-- WHAT YOU WILL DO --
In the records below, find each line with the word "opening" and copy it.

-- INPUT RECORDS --

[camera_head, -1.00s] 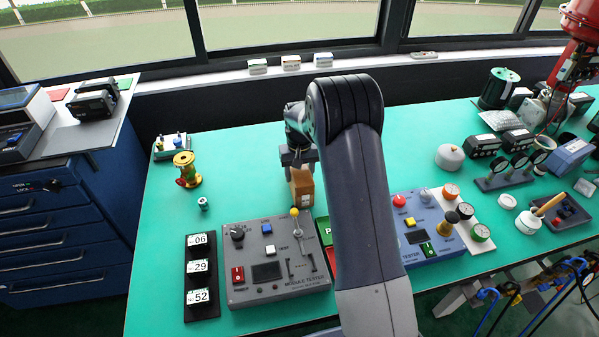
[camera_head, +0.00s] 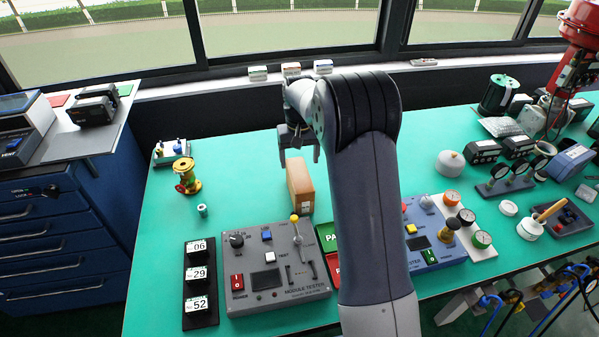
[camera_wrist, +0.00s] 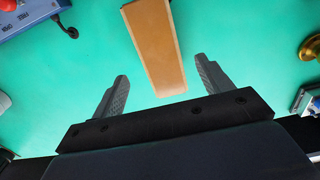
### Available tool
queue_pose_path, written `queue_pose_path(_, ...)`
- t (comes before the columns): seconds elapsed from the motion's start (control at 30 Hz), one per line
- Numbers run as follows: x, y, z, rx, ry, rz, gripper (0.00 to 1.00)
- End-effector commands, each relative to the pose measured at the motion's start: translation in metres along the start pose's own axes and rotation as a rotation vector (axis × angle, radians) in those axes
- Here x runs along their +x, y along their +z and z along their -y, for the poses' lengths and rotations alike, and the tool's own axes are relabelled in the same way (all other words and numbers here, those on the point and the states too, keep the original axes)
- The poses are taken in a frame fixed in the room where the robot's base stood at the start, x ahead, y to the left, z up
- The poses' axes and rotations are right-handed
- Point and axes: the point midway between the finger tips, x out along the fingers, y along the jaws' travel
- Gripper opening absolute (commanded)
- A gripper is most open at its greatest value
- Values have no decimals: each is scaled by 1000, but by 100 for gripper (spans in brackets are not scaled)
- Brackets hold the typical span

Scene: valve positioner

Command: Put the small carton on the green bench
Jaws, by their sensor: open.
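The small carton (camera_head: 299,187) is a brown box on the green bench (camera_head: 236,194), behind the grey tester. It also shows in the wrist view (camera_wrist: 155,45), lying beyond the fingertips and roughly between their lines. My gripper (camera_head: 299,158) is open and empty, above and behind the carton in the head view. The carton is apart from both fingers. My arm hides part of the bench to the right of the carton.
A grey module tester (camera_head: 273,270) stands in front of the carton, with a green and red panel (camera_head: 328,236) beside it. A brass part (camera_head: 186,176) stands to the left. A blue tester (camera_head: 432,238) is to the right.

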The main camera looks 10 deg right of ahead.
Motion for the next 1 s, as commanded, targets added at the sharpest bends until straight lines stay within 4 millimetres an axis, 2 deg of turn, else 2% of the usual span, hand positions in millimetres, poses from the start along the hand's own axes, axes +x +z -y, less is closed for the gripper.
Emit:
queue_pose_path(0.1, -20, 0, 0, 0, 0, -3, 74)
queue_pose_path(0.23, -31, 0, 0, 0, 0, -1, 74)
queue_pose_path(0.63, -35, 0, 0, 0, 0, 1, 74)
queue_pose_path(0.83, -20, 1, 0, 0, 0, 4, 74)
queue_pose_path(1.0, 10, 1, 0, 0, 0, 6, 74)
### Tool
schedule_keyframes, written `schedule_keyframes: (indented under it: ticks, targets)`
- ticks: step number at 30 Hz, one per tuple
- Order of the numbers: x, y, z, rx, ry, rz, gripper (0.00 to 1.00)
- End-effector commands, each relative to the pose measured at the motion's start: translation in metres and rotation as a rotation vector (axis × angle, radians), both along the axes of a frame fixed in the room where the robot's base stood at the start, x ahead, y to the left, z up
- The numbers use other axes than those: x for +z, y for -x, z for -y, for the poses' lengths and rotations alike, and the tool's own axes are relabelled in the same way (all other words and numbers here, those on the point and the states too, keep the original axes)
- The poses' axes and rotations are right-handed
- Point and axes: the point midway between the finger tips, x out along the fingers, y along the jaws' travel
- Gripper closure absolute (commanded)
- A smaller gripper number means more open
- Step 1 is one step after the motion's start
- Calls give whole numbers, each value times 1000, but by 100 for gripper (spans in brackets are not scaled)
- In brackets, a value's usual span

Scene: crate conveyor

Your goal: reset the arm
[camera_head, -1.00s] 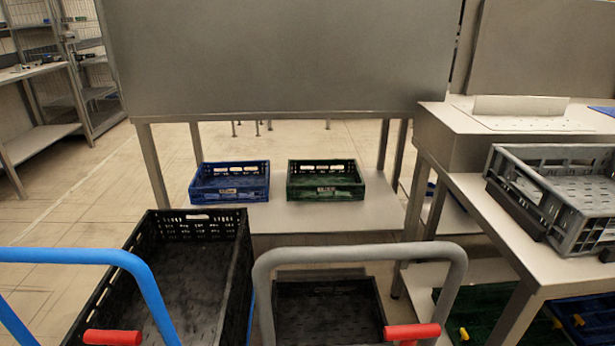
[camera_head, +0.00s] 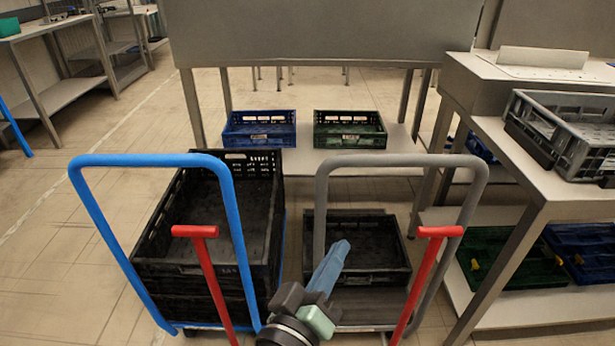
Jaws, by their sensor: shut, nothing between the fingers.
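My gripper (camera_head: 340,247) shows at the bottom middle of the head view, with a black wrist part and pale blue fingers pointing up and away. The fingers look closed together, with nothing held. In the picture it lies in front of a black crate (camera_head: 395,277) on the grey-handled cart (camera_head: 478,200). I cannot tell how far above the crate it is.
A blue-handled cart (camera_head: 82,190) with tall black crates (camera_head: 150,243) stands left of it. Red levers rise beside both handles. A blue crate (camera_head: 259,141) and a green crate (camera_head: 350,142) sit on a low shelf behind. A grey crate (camera_head: 590,160) lies on the right table (camera_head: 510,150).

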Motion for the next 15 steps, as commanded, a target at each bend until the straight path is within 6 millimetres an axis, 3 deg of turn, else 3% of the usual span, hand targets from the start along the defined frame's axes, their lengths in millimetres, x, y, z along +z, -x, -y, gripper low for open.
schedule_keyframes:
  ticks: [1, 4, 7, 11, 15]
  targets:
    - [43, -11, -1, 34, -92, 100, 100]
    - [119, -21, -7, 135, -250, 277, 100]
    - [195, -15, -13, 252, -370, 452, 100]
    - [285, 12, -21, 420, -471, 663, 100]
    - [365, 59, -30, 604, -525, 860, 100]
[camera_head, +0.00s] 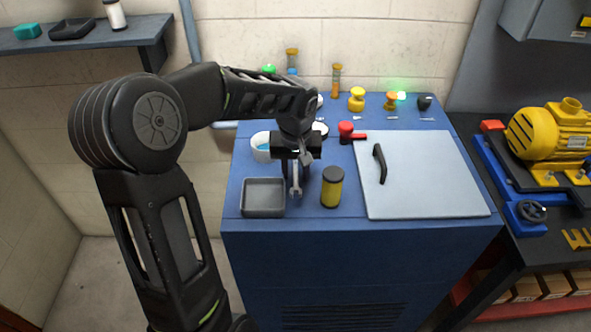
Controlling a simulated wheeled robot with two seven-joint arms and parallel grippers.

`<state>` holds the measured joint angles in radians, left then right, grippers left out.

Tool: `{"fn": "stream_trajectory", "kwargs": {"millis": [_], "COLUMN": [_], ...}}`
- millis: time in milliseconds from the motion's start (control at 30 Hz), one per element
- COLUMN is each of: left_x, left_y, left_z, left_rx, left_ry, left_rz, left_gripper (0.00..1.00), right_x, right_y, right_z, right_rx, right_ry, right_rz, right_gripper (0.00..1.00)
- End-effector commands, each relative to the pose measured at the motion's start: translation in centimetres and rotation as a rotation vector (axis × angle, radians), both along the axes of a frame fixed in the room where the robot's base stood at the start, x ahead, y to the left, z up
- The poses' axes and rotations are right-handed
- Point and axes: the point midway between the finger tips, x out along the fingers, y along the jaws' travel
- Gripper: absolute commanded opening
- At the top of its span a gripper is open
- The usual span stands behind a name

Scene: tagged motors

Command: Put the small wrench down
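My left gripper (296,169) points down over the front left part of the blue cabinet top (340,206). A small silver wrench (297,187) shows between its fingers, its open jaw end toward the front. The gripper looks shut on the wrench. Its fingers partly hide the wrench, and I cannot tell whether the wrench touches the top. A grey tray (263,197) lies just left of the wrench, and a yellow can with a dark lid (331,188) stands just right of it. My right gripper is not in view.
A white cup (262,146) stands behind the tray. A pale panel with a black handle (425,178) covers the right part of the top. A red-handled valve (349,132) and yellow fittings (356,99) stand behind. A yellow motor (553,131) sits on the right bench.

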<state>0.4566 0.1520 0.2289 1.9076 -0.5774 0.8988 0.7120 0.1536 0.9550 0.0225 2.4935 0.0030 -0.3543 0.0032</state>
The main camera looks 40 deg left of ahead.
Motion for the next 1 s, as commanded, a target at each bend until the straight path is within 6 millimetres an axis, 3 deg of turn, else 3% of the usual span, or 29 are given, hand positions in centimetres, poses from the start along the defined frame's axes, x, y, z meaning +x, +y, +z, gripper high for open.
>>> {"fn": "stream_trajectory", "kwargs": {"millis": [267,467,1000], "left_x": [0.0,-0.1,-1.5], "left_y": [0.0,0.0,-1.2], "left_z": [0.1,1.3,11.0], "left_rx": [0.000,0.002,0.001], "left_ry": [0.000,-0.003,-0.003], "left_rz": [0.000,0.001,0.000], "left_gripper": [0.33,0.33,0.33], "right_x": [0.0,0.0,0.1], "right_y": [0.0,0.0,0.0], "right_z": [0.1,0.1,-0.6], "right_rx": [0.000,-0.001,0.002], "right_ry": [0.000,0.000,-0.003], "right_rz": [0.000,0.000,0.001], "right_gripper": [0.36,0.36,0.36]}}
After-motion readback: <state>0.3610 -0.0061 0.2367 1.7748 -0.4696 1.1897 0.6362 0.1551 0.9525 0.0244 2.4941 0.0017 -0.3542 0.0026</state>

-- CORRECT RESPONSE --
- Gripper opening absolute (commanded)
- Gripper: absolute commanded opening

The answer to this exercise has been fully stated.